** START **
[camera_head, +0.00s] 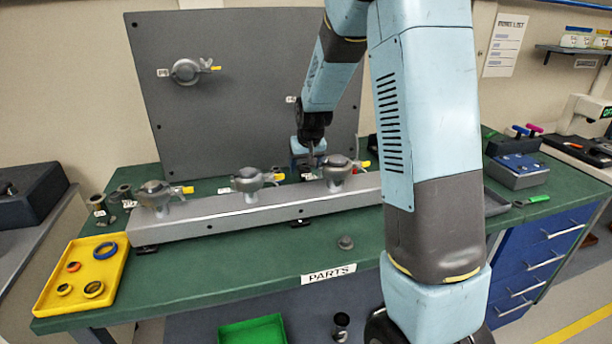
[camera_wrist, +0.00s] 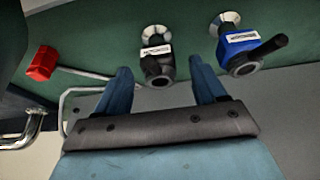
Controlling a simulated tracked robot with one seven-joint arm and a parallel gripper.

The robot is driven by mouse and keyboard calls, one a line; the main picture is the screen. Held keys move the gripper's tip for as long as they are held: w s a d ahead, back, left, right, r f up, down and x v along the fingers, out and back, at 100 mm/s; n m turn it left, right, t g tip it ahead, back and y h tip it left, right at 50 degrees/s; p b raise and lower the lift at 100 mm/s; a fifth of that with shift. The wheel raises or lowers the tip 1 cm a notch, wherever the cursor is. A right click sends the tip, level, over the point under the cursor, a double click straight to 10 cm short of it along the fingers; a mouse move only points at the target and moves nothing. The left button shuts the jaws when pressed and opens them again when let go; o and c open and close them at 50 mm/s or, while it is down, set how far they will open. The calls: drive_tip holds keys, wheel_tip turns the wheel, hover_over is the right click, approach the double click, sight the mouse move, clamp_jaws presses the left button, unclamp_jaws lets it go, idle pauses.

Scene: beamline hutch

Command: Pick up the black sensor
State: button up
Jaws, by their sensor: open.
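In the wrist view, a black sensor (camera_wrist: 158,62) with a pale label and round metal end stands ahead, in line with the gap between my fingers. My gripper (camera_wrist: 165,78) is open, one blue finger on each side of that gap; I cannot tell how deep the sensor sits between them. A blue sensor (camera_wrist: 240,46) with a dark lever stands to the right, outside the fingers. In the head view my gripper (camera_head: 308,158) points down behind the metal rail, and I cannot make out the black sensor there.
The grey rail (camera_head: 270,207) carries three metal fittings with yellow handles. A tall grey panel (camera_head: 245,95) stands behind it. A yellow tray (camera_head: 82,275) with rings lies at left. A red-ended bent rod (camera_wrist: 42,62) shows at left in the wrist view. The green bench front is mostly clear.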

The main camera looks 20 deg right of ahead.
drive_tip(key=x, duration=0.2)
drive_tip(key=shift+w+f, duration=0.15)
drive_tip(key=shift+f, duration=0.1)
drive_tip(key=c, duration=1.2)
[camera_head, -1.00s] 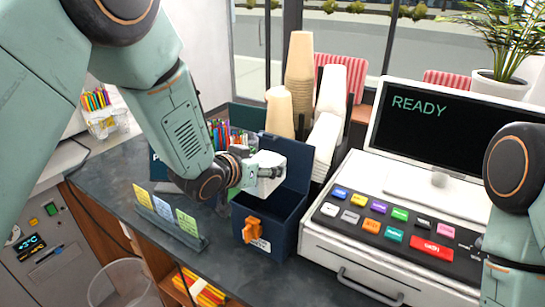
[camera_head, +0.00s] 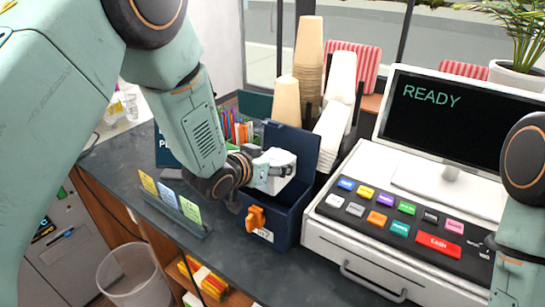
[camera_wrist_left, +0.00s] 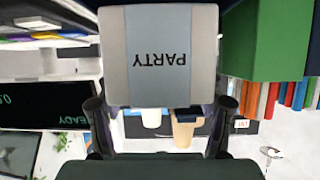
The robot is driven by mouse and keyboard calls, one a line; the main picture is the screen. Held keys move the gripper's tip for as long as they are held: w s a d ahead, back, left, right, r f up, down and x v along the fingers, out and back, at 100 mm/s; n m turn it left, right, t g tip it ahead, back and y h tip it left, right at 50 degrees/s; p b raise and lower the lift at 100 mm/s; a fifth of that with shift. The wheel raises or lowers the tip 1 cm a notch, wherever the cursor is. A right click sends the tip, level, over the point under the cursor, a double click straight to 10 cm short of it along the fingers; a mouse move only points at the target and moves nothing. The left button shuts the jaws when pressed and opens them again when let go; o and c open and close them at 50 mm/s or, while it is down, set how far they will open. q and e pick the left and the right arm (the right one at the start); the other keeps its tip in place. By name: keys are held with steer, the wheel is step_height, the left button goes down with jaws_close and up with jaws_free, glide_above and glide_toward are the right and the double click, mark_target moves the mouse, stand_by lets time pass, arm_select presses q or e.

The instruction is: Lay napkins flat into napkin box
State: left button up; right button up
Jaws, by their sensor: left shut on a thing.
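The napkin box (camera_head: 283,228) is a dark blue box on the counter, with an orange catch (camera_head: 256,217) on its front and its lid (camera_head: 297,142) standing open. My left gripper (camera_head: 268,174) is at the box's open top, shut on a white napkin pack (camera_head: 278,160). In the left wrist view the napkin pack (camera_wrist_left: 199,58) has a grey band reading PARTY, upside down, and sits between the two fingers (camera_wrist_left: 160,100). I cannot tell whether the pack touches the box. The box's inside is mostly hidden. My right arm shows at the right edge, its gripper out of frame.
A cash register (camera_head: 375,245) stands close to the right of the box. Cup stacks (camera_head: 307,60) rise behind it. A card stand (camera_head: 175,208) is at the left front. A clear bin (camera_head: 130,275) is below the counter. The counter (camera_head: 115,165) is bare at far left.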

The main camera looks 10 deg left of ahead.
** END **
Exercise brief: Among the entries above, locate the line with "[camera_head, -1.00s]" and the line with "[camera_wrist_left, +0.00s]". Give those two lines and all lines between them again, exactly, leaving out the pictures.

The answer:
[camera_head, -1.00s] 
[camera_head, +0.00s] 
[camera_wrist_left, +0.00s] 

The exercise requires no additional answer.